To be done —
Extract each line holding the word "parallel" from the entries.

#### Records shown

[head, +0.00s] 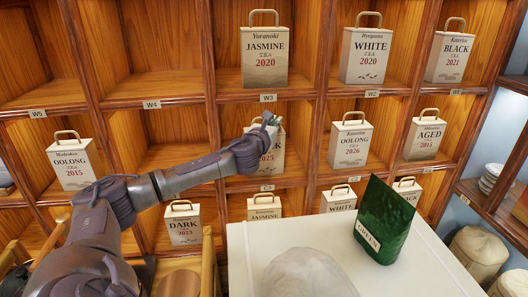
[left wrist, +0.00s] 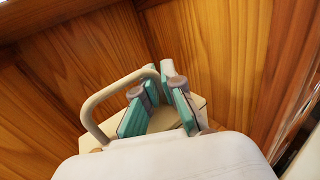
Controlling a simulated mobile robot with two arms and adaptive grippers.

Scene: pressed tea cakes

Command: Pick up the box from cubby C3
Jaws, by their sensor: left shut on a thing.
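The box (head: 276,157) stands in cubby C3, above the small C3 label (head: 268,187). It is a cream box with a looped handle; "2025" shows on its front, and my arm hides most of the rest. My left gripper (head: 268,121) reaches into the cubby at the top of this box. In the left wrist view the teal-padded fingers of the left gripper (left wrist: 160,108) are shut at one end of the box's cream handle (left wrist: 104,100). The box top shows around and below the fingers. My right gripper is not in view.
Wooden cubby dividers and shelf edges (head: 313,110) surround the box closely. The oolong 2026 box (head: 351,145) stands one cubby to the right; the cubby to the left (head: 178,135) looks empty. A white table (head: 245,262) with a green pouch (head: 384,222) stands in front.

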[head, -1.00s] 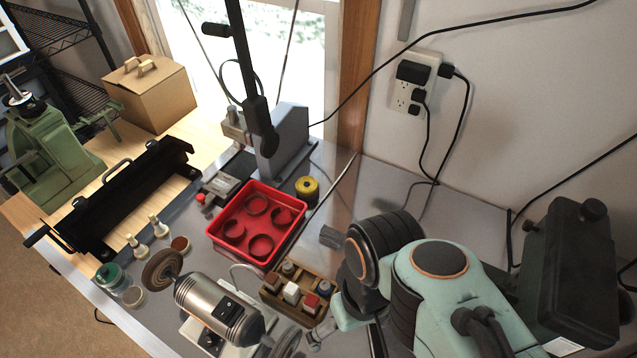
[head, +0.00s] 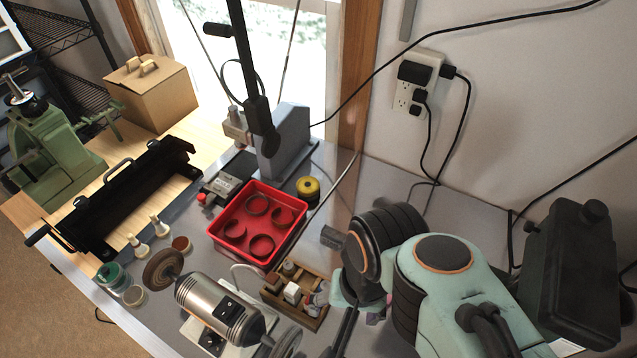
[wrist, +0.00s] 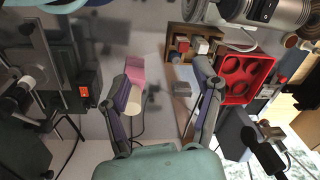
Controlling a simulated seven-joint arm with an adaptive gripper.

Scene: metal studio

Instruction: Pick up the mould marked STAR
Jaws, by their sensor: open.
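No marking STAR is legible in either view, so I cannot tell which thing is that mould. Small blocks, among them a white one (head: 292,292), sit in a wooden tray (head: 271,297) on the bench; the white block also shows in the wrist view (wrist: 203,47). A small grey block (wrist: 182,88) and a pink piece (wrist: 135,68) with a cream cylindrical part show between my fingers' lines of sight. My gripper (wrist: 162,72) is open with nothing held. In the head view my arm hides much of it, beside the wooden tray's right end.
A bench grinder (head: 215,305) stands close on the left. A grey press (head: 285,145) with a long lever stands at the back. Bare grey bench lies toward the wall.

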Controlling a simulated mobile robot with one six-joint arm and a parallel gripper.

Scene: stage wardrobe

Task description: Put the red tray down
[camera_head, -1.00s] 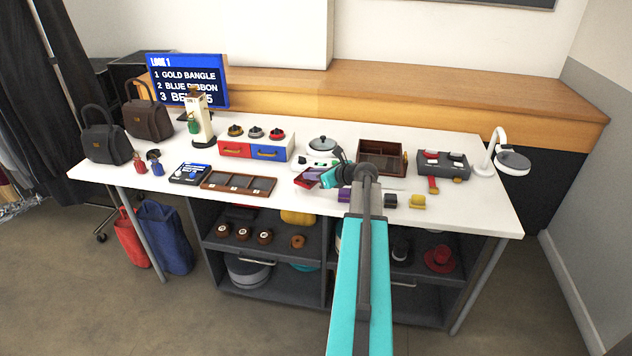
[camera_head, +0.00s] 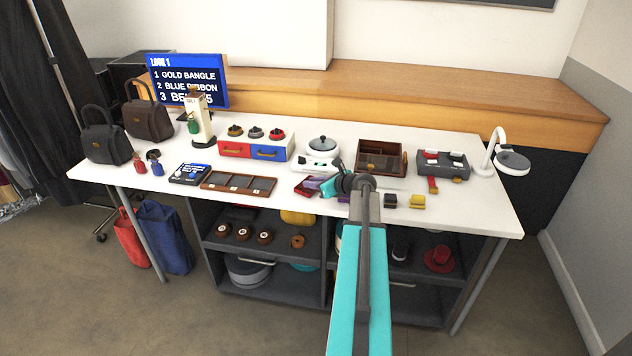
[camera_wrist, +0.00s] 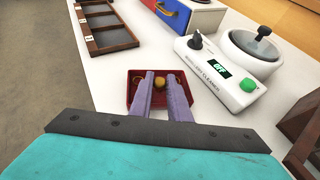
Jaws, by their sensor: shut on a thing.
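The red tray (camera_head: 302,190) is at the front middle of the white table, left of my gripper (camera_head: 318,184). In the wrist view the tray (camera_wrist: 131,94) is a shallow square dish. The two purple-grey fingers of my gripper (camera_wrist: 160,80) reach into it and are shut around a small gold piece (camera_wrist: 160,85) at its middle, apparently the tray's knob. Small rounded items lie beside the fingers inside, partly hidden. The tray looks level and at or very near the tabletop; I cannot tell if it touches.
The compartment tray (camera_head: 238,183) lies to the left. The white cleaner (camera_head: 318,162) stands close behind, with the red and blue drawer box (camera_head: 255,147) left of it. A brown box (camera_head: 382,157) is to the right. The table's front edge is close.

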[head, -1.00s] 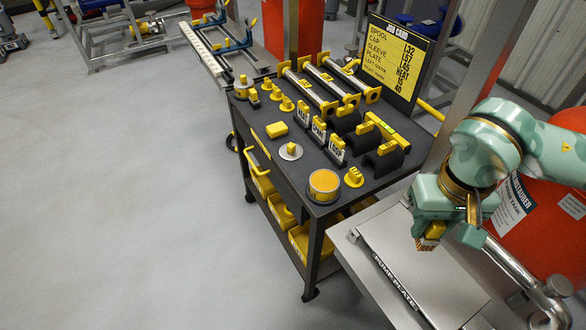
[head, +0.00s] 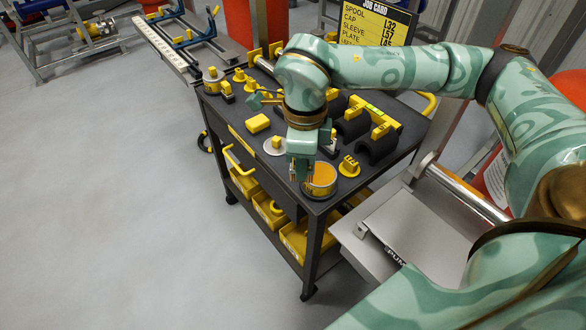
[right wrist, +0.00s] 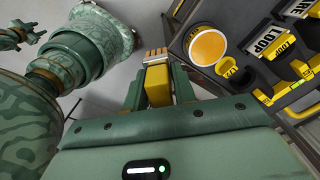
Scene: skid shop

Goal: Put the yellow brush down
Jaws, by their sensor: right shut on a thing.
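The yellow brush (right wrist: 158,84) is between the fingers of my right gripper (right wrist: 156,75) in the right wrist view, with its tan bristle end pointing away from the palm. In the head view my right gripper (head: 302,168) points down above the near left edge of the cart, just left of the round orange-topped tin (head: 320,180). The brush is mostly hidden by the fingers there. A small green claw-like part (right wrist: 20,35) at the top left of the right wrist view looks like my left gripper; its jaw state is unclear.
The dark cart top (head: 300,198) carries a yellow block (head: 258,123), a yellow knob piece (head: 349,166), black saddles (head: 378,146) and label stands. Yellow bins (head: 270,213) sit on its lower shelf. A metal plate bench (head: 425,235) stands at right. Open floor lies left.

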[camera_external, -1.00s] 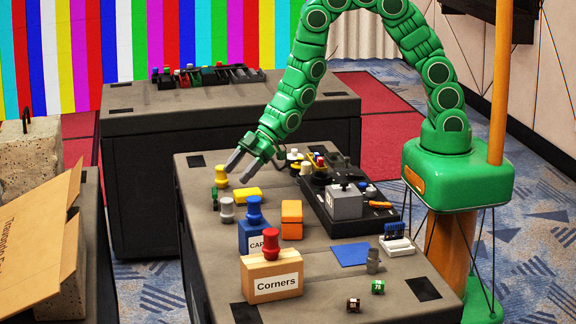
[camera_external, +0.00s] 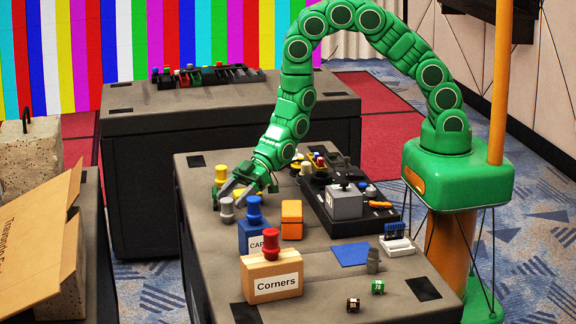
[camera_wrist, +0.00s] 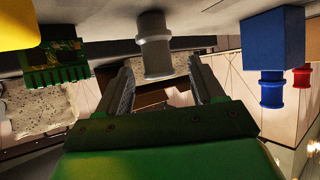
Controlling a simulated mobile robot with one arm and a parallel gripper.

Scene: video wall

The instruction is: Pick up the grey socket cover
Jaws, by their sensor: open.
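The grey socket cover (camera_external: 227,210) stands on the near table, left of the blue block with a blue knob. In the wrist view the grey socket cover (camera_wrist: 153,45) shows as a stepped cylinder, ahead of and between the two fingers. My gripper (camera_external: 232,193) is low over the table, just behind and beside the cover in the external view. In the wrist view my gripper (camera_wrist: 160,85) is open, one finger to each side of the cover's line. I cannot tell whether a finger touches it.
A blue block (camera_external: 256,236) with its knob and a wooden block (camera_external: 272,277) labelled Corners stand to the right. A green circuit piece (camera_wrist: 55,62) and a yellow thing (camera_wrist: 15,22) are left in the wrist view. An orange block (camera_external: 292,220) is beyond the blue one.

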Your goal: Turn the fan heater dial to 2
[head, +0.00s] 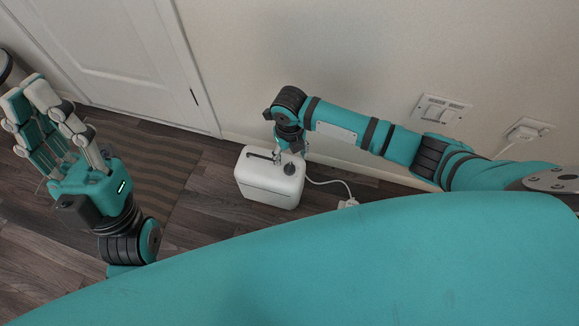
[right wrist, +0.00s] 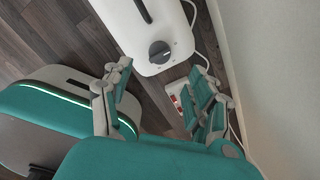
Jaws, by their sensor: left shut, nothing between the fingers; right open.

########

Answer to this problem —
Controlling a simulated mobile robot with one six-joint arm and a parallel gripper.
Controlling a simulated mobile robot with one arm and a parallel gripper.

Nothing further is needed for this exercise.